2007B. Seamus Deane reflecting on his childhood experiences with books and writing: Analyze how Deane conveys the impact those early experiences had on him.

2008. Aran from Anita Desai’s Fasting, Feasting (1999): Analyze how the author uses such literary devices as speech and point of view to characterize Aran’s experience.


2008B. Jane Austen’s Northanger Abbey (1818): Analyze the literary techniques Austen uses to characterize Catherine Morland.

2009. Ann Petry’s The Street (1946): Analyze how Petry establishes Lutie Johnson’s relationship to the urban setting through the use of literary devices such as imagery, personification, selection of detail, and figurative language.

2009B. Zorah Neale Hurston’s Seraph on the Suwanee (1948): Analyze the literary techniques Hurston uses to describe Sawley and to characterize the people who live there.

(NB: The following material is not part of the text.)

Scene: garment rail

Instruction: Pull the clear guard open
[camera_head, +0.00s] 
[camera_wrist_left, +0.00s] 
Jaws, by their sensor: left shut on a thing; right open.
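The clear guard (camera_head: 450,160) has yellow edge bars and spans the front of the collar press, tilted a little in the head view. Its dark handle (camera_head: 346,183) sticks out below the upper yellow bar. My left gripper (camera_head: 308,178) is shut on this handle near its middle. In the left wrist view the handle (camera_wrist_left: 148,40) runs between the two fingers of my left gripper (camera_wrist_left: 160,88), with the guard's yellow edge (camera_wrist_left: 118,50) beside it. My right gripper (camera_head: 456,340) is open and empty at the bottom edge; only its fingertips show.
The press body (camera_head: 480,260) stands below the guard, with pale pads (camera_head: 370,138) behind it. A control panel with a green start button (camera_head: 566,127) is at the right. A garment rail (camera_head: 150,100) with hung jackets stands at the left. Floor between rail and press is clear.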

2010. Maria Edgeworth’s Belinda (1801): The narrator provides a description of Clarence Harvey, one of the suitors of the novel’s protagonist, Belinda Portman. Read the passage carefully. Then write an essay in which you analyze Clarence Hervey’s complex character as Edgeworth develops it through such literary techniques as tone, point of view, and language.


2010B. Maxine Clair’s “Cherry Bomb”: Write an essay in which you analyze how Clair uses literary techniques to characterize the adult narrator’s memories of her fifth-grade summer world.

2011. George Eliot’s Middlemarch (1874): In the passage, Rosamond and Tertius Lydgate, a recently married couple, confront financial difficulties. Read the passage carefully. Then write a well-developed essay in which you analyze how Eliot portrays these two characters and their complex relationship as husband and wife. You may wish to consider such literary devices as narrative perspective and selection of detail.

2011B. Tomson Highway’s Kiss of the Fur Queen (1998): The following passage is the opening of the novel by the Cree novelist and playwright Tomson Highway. Read the passage carefully. Then write a well-organized essay in which you analyze how Highway uses literary devices to dramatize Okimasis’ experience.